* Written task *
Restate the entire listing word for word.

* Source data *
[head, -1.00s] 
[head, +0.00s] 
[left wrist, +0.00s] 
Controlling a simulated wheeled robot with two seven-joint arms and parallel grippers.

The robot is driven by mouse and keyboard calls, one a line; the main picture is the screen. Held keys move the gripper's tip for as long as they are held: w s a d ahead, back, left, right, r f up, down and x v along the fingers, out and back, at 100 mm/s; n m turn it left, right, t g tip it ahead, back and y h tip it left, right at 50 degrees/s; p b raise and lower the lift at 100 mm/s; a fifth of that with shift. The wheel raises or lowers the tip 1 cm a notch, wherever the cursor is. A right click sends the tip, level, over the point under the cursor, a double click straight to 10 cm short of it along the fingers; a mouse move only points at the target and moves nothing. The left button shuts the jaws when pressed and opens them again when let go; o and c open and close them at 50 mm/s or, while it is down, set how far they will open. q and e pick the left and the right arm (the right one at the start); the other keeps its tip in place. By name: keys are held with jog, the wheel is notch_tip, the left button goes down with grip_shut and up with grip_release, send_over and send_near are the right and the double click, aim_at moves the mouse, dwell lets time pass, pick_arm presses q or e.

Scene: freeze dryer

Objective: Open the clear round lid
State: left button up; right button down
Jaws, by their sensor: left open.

* Answer to this problem *
[head, -1.00s] 
[head, +0.00s] 
[left wrist, +0.00s] 
Controlling a simulated wheeled robot with two seven-joint arms and parallel grippers.

The robot is driven by mouse and keyboard calls, one a line; the main picture is the screen. Held keys move the gripper's tip for as long as they are held: w s a d ahead, back, left, right, r f up, down and x v along the fingers, out and back, at 100 mm/s; n m turn it left, right, t g tip it ahead, back and y h tip it left, right at 50 degrees/s; p b raise and lower the lift at 100 mm/s; a fifth of that with shift. The wheel raises or lowers the tip 1 cm a notch, wherever the cursor is. A right click sends the tip, level, over the point under the cursor, a double click straight to 10 cm short of it along the fingers; a mouse move only points at the target and moves nothing. The left button shuts the jaws when pressed and opens them again when let go; o and c open and close them at 50 mm/s or, while it is down, set how far they will open. q and e pick the left and the right arm (the right one at the start); the other keeps its tip in place. By name: keys are held with jog, the wheel is notch_tip, the left button goes down with grip_shut and up with grip_release, send_over and send_near are the right and the double click, aim_at moves the mouse, dwell lets time pass, pick_arm presses q or e.

Scene: freeze dryer

Objective: Open the clear round lid
State: left button up; right button down
Jaws, by their sensor: left open.

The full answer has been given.